▶ _Task data_:
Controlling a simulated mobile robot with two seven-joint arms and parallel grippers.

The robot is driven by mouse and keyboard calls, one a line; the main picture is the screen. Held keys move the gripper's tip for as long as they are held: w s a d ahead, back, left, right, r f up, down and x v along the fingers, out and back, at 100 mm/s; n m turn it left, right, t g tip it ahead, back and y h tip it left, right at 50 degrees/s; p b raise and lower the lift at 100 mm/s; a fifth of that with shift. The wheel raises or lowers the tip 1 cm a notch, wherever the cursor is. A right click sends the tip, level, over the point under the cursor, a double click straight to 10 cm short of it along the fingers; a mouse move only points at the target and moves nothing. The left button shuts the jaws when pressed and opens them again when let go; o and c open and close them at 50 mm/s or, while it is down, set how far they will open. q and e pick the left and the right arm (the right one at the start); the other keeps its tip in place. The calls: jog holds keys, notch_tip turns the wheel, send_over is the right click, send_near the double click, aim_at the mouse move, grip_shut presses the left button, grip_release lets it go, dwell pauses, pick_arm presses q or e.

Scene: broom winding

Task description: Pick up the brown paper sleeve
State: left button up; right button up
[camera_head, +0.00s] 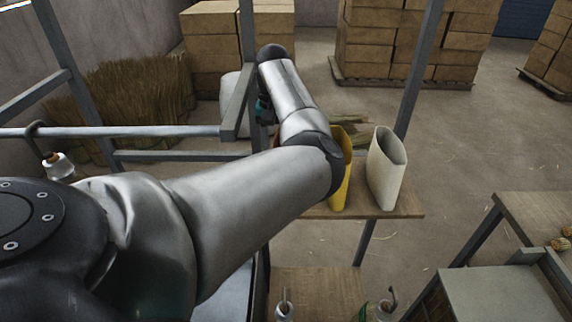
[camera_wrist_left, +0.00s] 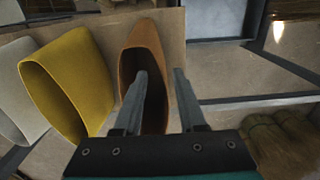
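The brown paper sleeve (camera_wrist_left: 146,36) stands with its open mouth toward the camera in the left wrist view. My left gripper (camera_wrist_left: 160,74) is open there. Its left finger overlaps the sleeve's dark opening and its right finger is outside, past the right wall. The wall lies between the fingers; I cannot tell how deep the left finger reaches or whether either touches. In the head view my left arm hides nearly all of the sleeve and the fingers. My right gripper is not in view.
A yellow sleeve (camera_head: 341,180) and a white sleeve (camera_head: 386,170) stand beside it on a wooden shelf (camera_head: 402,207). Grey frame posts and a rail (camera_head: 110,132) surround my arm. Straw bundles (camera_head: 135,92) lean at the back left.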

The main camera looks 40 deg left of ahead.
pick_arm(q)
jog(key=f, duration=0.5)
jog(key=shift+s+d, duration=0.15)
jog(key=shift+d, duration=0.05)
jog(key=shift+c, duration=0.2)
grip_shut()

* * *

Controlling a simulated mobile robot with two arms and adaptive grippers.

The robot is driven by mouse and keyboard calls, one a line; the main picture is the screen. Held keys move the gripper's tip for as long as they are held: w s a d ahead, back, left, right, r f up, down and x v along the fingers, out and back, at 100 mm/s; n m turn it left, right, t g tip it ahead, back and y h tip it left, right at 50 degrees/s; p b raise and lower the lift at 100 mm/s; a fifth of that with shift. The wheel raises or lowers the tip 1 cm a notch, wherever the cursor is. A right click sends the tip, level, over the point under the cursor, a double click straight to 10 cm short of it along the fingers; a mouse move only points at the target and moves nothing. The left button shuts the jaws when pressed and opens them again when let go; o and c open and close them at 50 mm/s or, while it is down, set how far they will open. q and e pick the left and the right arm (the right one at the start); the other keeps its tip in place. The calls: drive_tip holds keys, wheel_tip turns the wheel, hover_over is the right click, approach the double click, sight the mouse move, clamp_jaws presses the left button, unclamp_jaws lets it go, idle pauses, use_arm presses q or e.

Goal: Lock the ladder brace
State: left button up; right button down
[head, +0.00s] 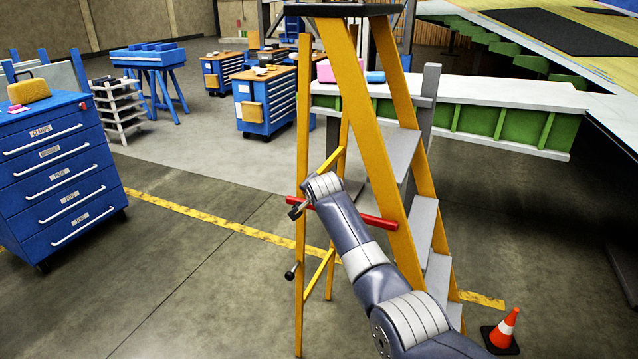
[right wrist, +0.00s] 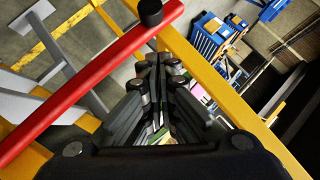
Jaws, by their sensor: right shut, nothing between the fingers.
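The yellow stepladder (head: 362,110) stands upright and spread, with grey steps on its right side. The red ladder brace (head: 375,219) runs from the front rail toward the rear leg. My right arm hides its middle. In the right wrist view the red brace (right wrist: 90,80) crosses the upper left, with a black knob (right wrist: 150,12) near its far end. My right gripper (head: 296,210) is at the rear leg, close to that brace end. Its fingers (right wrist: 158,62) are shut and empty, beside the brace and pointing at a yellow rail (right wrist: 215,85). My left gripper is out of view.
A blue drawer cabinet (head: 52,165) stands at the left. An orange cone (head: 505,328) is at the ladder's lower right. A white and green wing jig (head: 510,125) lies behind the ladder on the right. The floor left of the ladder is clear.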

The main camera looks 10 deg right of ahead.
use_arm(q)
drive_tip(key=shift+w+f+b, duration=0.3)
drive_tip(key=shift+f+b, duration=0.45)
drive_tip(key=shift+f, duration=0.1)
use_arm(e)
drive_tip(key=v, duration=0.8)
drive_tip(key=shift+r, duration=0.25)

▶ _Exercise task_: Copy every line of the records above that holds the word "mobile".

▶ _Reply to the exercise_:
Controlling a simulated mobile robot with two seven-joint arms and parallel grippers.
Controlling a simulated mobile robot with two arms and adaptive grippers.

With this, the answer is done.